• [Exercise instructions]: Return all of the data exactly, with nothing left out but the pictures.

Robot control records
■ ■ ■ ■
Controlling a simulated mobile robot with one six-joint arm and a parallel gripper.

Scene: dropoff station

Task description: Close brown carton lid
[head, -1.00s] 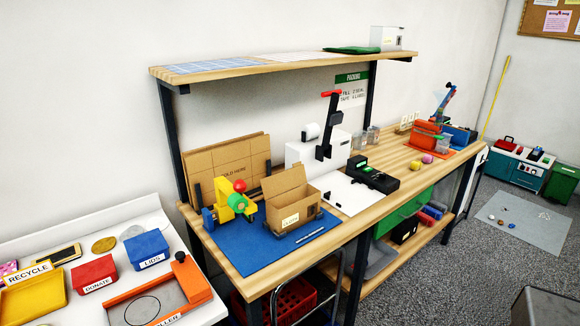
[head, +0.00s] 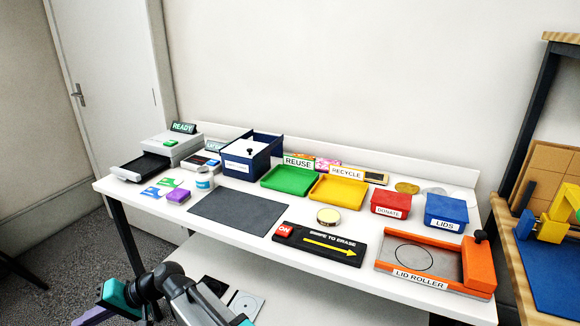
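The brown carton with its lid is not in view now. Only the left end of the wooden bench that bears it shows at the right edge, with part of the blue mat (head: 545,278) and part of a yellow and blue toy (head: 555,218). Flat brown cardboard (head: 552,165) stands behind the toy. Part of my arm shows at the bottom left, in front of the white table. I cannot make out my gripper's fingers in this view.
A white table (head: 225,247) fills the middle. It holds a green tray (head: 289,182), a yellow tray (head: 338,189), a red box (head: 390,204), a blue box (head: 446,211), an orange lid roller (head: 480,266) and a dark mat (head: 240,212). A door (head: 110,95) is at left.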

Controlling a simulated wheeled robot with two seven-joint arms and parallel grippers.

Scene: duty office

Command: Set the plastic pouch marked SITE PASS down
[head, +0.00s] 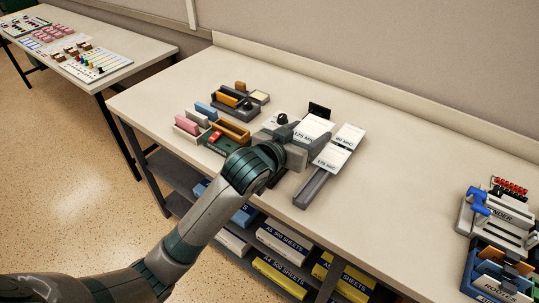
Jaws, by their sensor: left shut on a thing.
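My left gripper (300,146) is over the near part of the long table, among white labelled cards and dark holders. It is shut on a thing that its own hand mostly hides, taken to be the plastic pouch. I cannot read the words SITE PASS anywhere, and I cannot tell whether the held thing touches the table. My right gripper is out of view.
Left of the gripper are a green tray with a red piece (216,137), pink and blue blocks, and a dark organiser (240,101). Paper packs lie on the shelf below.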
■ ■ ■ ■
• [Response for this exercise]:
Controlling a simulated mobile robot with one six-joint arm and a parallel gripper.

Scene: dropoff station

Task description: Close brown carton lid
[head, -1.00s] 
[head, +0.00s] 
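The brown carton with its lid is not in view now. Only the left end of the wooden bench that bears it shows at the right edge, with part of the blue mat (head: 545,278) and part of a yellow and blue toy (head: 555,218). Flat brown cardboard (head: 552,165) stands behind the toy. Part of my arm shows at the bottom left, in front of the white table. I cannot make out my gripper's fingers in this view.
A white table (head: 225,247) fills the middle. It holds a green tray (head: 289,182), a yellow tray (head: 338,189), a red box (head: 390,204), a blue box (head: 446,211), an orange lid roller (head: 480,266) and a dark mat (head: 240,212). A door (head: 110,95) is at left.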

Controlling a simulated wheeled robot with two seven-joint arms and parallel grippers.

Scene: duty office

Command: Set the plastic pouch marked SITE PASS down
[head, +0.00s] 
Jaws, by their sensor: left shut on a thing.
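My left gripper (300,146) is over the near part of the long table, among white labelled cards and dark holders. It is shut on a thing that its own hand mostly hides, taken to be the plastic pouch. I cannot read the words SITE PASS anywhere, and I cannot tell whether the held thing touches the table. My right gripper is out of view.
Left of the gripper are a green tray with a red piece (216,137), pink and blue blocks, and a dark organiser (240,101). Paper packs lie on the shelf below.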

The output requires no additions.